Better Checkout Experience
Checkout at the store has also been streamlined, as has the process for purchasing products within an app. Users can buy something without leaving the context of an app -- the app remains active and visible behind the purchase dialogues.
"When the purchase is complete, users return directly to the place they left, without your app having to reconstruct its state," wrote Purnima Kochikar, Google's director of business development for games and applications, in the Android Developers blog.
Google Play's checkout process has always been easier to use than its major competitor, the iTunes Store, said ABI Research mobile analyst Michael Morgan.
"In iOS, every time an app wants to update, you've got to put in your password," he told the E-Commerce Times.
That kind of security isn't demanded by Google, which makes its store more useable. "I'm willing to forgo that little extra security in favor of usability," Morgan added.
Checkout improvements are a common area for attention in a redesign, according to Rob Enderle, president and principal analyst with the Enderle Group.
"Improving checkout can reduce the number of people who exit during the checkout process," he told the E-Commerce Times.
Google's Kochikar maintained that the redesign will improve a developer's ability to be discovered in Google Play.
"Collections are front and center on the homepage, helping users discover great content through recommendations and curated lists," he wrote. "Items in collections are now presented as cards, with a larger area for your app's graphics and a larger touch target for users."
"Overall, the homepage surfaces more apps than before," Kochikar wrote, "and highlights them more effectively right on the page."
Drinking from a Firehose
Suggesting products to users, though, isn't the same as a user discovering something they can't quite put into search terms, noted ABI's Morgan.
"If you're looking for something and you don't know what it is and you don't know what to type in for search, you may not find it," he said. "Discoverability has always been an issue for all online stores.
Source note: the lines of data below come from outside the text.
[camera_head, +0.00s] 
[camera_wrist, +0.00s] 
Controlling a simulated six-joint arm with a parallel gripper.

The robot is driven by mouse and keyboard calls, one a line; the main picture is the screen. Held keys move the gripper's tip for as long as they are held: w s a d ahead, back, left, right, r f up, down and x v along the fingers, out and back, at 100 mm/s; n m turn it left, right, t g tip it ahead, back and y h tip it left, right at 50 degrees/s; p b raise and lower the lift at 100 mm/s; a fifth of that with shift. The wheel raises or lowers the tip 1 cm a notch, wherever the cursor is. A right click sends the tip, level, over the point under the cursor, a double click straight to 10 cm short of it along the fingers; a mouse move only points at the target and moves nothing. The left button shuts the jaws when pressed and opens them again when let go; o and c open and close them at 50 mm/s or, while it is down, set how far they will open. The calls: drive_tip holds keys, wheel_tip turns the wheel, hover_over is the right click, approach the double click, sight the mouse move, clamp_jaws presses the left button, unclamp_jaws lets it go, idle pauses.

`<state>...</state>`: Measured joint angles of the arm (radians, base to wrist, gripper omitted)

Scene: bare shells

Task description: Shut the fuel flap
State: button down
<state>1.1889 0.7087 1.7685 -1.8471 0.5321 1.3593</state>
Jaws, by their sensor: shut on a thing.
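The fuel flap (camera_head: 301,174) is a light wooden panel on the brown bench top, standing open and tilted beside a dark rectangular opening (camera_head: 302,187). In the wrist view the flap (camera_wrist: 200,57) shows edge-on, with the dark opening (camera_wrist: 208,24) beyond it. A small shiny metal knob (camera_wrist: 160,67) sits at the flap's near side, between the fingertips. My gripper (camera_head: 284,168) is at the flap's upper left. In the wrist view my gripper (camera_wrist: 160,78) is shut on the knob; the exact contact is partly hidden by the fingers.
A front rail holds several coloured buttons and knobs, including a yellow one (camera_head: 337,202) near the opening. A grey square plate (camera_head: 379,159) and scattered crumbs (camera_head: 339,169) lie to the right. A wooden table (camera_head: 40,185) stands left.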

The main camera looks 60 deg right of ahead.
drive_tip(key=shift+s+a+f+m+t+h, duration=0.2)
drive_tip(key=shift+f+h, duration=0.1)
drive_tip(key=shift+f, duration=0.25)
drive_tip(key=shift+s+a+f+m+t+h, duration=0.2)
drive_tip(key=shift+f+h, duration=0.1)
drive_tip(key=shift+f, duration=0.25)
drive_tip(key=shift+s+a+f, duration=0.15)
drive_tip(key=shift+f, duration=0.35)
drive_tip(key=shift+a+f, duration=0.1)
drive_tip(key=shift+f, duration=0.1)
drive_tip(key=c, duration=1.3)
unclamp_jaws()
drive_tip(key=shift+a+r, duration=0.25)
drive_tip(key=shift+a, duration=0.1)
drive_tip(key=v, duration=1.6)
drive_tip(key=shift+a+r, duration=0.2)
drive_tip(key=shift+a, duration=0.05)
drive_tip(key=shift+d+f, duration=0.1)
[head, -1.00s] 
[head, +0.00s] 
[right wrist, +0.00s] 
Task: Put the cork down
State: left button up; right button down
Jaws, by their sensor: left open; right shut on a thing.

It can be like drinking from a firehose when you want to discover something."
While redesign of e-commerce apps are meant to fatten bottom lines, their value can be indeed mysterious. "It's hard to know what the magnitude of value in a redesign is," Yankee Group Research Director Carl Howe told the E-Commerce Times. "I imagine there is some value, but I've never seen any good quantification of it."
In addition to revamping its Google Play store app, Google has been weeding apps from the store. App deletions hit a record 60,000 in February alone, according to published reports.
Generally, Google Play has more free apps than competing stores, Howe explained. "Whenever you have lots of free apps, there's a temptation for people to throw up whatever will generate advertising clicks."
In addition, Google doesn't exercise any editorial control over app submissions, he added. "That tends to lead to low quality apps."